L'adieu aux saisons. O tempora, o mores, autres temps, autres mœurs ! Byung-Chul Han n'est pas Cicéron, il n'invective personne mais analyse livre après livre les bouleversements profonds que la postmodernité technocapitaliste imprime dans nos vies. Le burn out, la transparence, les algorithmes, les drones... Le philosophe germano-coréen né en 1959 pense chaque aspect de notre quotidien à l'ère numérique. Son nouvel essai La disparition des rituels propose « une topologie du temps présent ».

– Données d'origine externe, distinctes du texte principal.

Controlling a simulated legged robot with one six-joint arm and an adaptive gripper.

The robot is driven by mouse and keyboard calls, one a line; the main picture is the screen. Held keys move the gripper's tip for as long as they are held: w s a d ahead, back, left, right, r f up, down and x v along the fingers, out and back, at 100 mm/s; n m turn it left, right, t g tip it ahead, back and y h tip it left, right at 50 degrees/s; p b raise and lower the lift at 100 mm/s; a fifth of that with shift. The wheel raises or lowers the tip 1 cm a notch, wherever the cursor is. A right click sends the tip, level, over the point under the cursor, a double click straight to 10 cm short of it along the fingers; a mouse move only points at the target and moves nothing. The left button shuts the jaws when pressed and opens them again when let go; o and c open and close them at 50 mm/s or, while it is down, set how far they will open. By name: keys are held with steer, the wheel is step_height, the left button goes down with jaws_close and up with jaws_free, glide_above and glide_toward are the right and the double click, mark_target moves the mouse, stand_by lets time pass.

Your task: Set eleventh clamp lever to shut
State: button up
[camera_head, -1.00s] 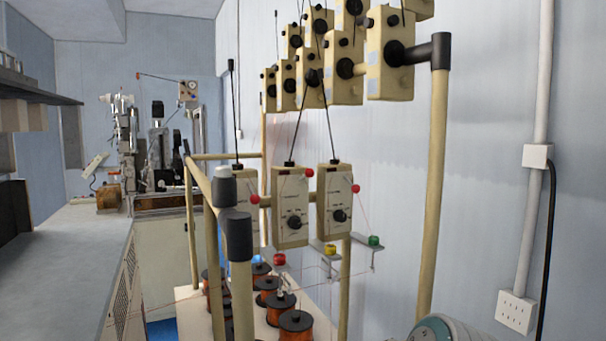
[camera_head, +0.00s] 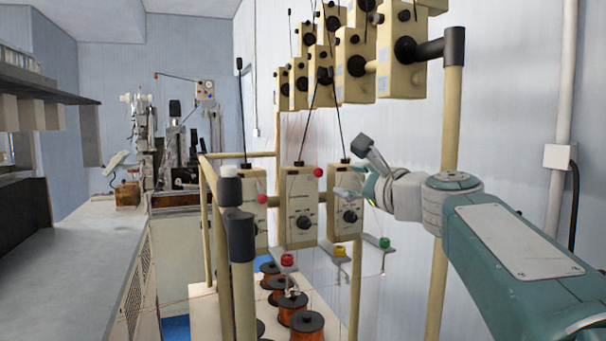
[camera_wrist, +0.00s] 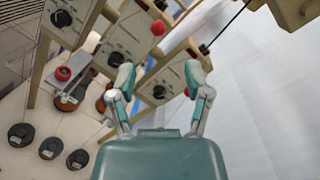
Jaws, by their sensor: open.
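I cannot tell which part is the eleventh clamp lever. Cream tension boxes with dark knobs hang in a lower row, among them a middle box (camera_head: 299,212) and a right box (camera_head: 343,230), and in an upper row (camera_head: 353,70). My gripper (camera_head: 362,185) is open at the upper part of the lower right box, partly covering it. In the wrist view my gripper (camera_wrist: 158,78) has its fingers spread, with a box face and dark knob (camera_wrist: 158,92) visible between them. A red ball (camera_wrist: 187,92) shows beside the right finger. I see nothing held; contact is unclear.
Cream frame posts with black caps (camera_head: 241,240) stand in front and at right. Copper wire spools (camera_head: 306,324) sit below on a pale base. Small brackets carry yellow (camera_head: 340,251) and green (camera_head: 385,243) parts. A grey counter (camera_head: 75,235) runs along the left.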

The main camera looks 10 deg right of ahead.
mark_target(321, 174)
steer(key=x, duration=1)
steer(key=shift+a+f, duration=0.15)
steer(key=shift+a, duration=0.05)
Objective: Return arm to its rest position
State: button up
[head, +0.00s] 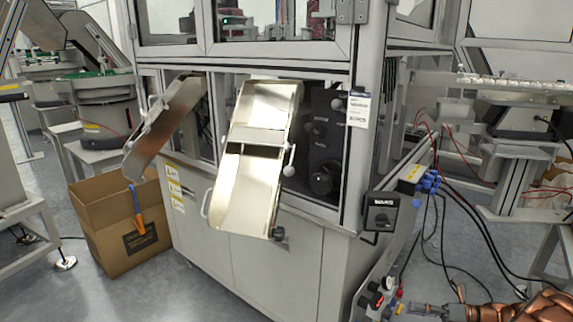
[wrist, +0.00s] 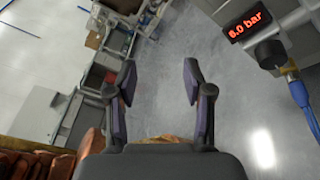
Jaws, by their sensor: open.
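My gripper (wrist: 160,84) shows in the wrist view with its two dark fingers spread apart and nothing between them. Beyond the fingers is bare grey floor. In the head view my gripper (head: 420,309) is at the bottom right edge, low beside the machine's corner, with part of my copper-coloured arm behind it. The fingertips are small there and hard to make out.
The machine cabinet (head: 272,262) fills the middle, with two metal chutes (head: 250,190) sticking out. A cardboard box (head: 128,240) stands at left. Cables (head: 470,235) hang at right.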

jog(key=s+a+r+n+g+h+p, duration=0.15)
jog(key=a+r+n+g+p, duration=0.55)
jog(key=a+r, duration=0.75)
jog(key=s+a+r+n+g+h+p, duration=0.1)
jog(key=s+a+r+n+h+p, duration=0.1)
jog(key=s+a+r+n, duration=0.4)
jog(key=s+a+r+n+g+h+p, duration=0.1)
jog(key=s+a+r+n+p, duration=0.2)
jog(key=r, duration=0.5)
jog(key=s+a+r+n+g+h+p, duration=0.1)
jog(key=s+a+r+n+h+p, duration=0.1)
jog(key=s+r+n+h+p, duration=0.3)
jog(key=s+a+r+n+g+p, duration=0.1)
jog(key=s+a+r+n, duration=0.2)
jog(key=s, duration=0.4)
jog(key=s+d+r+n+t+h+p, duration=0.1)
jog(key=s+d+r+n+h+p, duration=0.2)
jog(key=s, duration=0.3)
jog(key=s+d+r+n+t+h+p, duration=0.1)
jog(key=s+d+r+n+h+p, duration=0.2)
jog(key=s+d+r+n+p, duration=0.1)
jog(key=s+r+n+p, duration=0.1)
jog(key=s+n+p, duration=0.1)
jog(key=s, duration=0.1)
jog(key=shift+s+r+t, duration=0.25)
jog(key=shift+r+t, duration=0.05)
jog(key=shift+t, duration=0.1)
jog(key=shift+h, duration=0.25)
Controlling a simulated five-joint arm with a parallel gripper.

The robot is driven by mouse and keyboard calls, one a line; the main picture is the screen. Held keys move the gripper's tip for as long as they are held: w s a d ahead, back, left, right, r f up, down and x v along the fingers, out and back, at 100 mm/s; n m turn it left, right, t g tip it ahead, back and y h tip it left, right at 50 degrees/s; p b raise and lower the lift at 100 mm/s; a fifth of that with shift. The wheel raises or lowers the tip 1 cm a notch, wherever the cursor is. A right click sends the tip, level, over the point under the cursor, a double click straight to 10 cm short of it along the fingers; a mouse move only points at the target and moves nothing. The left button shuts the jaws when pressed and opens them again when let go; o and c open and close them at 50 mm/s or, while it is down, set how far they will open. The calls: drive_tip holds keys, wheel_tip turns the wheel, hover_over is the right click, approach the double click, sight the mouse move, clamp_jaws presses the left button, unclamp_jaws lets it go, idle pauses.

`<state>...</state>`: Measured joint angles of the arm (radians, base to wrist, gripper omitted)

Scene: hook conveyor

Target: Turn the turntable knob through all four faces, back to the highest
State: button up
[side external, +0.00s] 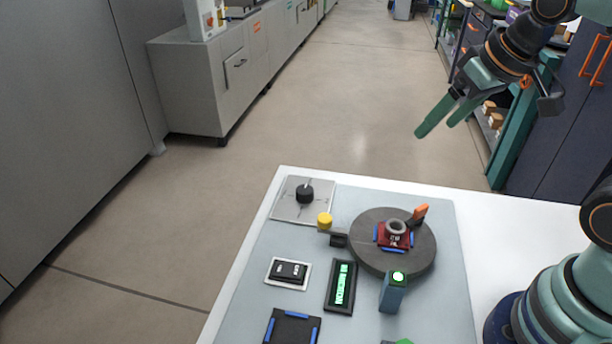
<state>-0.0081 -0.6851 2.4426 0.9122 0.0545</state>
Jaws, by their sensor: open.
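The round dark turntable (372,256) sits on the grey panel. On it is a red block (393,240) with blue edge strips, small unreadable markings on its face and a grey ring on top. A black round knob (305,194) sits on a light square plate at the panel's back left; I cannot tell whether it is the turntable knob. An orange lever (418,213) stands at the turntable's back right edge. My gripper (436,128) is open and empty, high above and to the right of the turntable, touching nothing.
A yellow button (324,219), a black switch (289,271), a green-lit display (342,286) and a blue post with a green light (392,291) surround the turntable. A dark tray (292,329) lies at the front. The white table (522,236) is bare at the right.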

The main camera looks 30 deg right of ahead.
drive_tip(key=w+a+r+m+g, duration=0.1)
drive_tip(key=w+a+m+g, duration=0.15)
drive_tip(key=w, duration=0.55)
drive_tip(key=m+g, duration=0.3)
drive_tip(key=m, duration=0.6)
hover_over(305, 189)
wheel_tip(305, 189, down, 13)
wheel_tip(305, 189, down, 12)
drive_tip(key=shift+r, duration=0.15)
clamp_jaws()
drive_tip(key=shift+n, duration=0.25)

Le capitalisme, selon Byung-Chul Han, abolit le temps. Avec le capitalisme, pas de jour, pas de nuit ! C'est 24h/24 qu'on produit et qu'on consomme, on peut même commander en ligne, plus besoin de bouger. L'argent ne connaît ni répit ni repos, encore moins le repos éternel. La loi du marché évacue la question de la mort. Si « nul ne peut servir deux maîtres », comme dit l'Évangile, et que « vous ne pouvez servir Dieu et l'argent », dans nos sociétés contemporaines le choix est fait. Le sens du sacré, la transmission à l'aune de notre finitude... à la poubelle, tout ça ! On vit dans un pur présent : l'histoire est désormais sans chronologie, ni opacité, elle n'est plus récit mais story déployée à travers un spectre pas plus large que celui de la lorgnette d'un moi hypertrophié censément « authentique ». La culture se réduit à l'incessant moulinage d'informations et de données calculées par les moteurs de recherche. D'aucuns pourront toujours dire que le capitalisme est une nouvelle religion. Byung-Chul Han récuse l'idée : « Le sacré unit les choses et les valeurs qui animent une communauté. Le capitalisme en revanche nivelle toute différence en totalisant le profane. Il rend tout comparable et de ce fait identique. Il produit l'enfer de l'identique. » La vie vue à la lumière du sacré se déroule de manière ritualisée, à travers des gestes immémoriaux et dépsychologisés qui transcendent nos petites carrières individuelles et nous inscrivent dans la communauté : « les rites de passage, rappelle l'auteur de La société de la fatigue (Circé, 2014, repris aux PUF en 2024), structurent la vie comme les saisons. Qui franchit un seuil est arrivé au terme dans une phase de vie et entre dans la suivante. [...] Les seuils sont des phases intenses sur le plan temporel. Ils sont aujourd'hui démolis au profit d'une communication accélérée et sans faille. » On swipe si vite à la page suivante qu'aucune séquence n'a le temps de se constituer en phase. Bienvenue dans « un monde sans seuils » ! Pour l'information et les marchandises, tout glisse, on privilégie « le lisse, qui n'oppose pas de résistance, accélère leur circulation ». « Les transitions intenses au regard du temps se décomposent [...] pour devenir des transitions rapides, des liens internet prolongés et des clics sans fin. »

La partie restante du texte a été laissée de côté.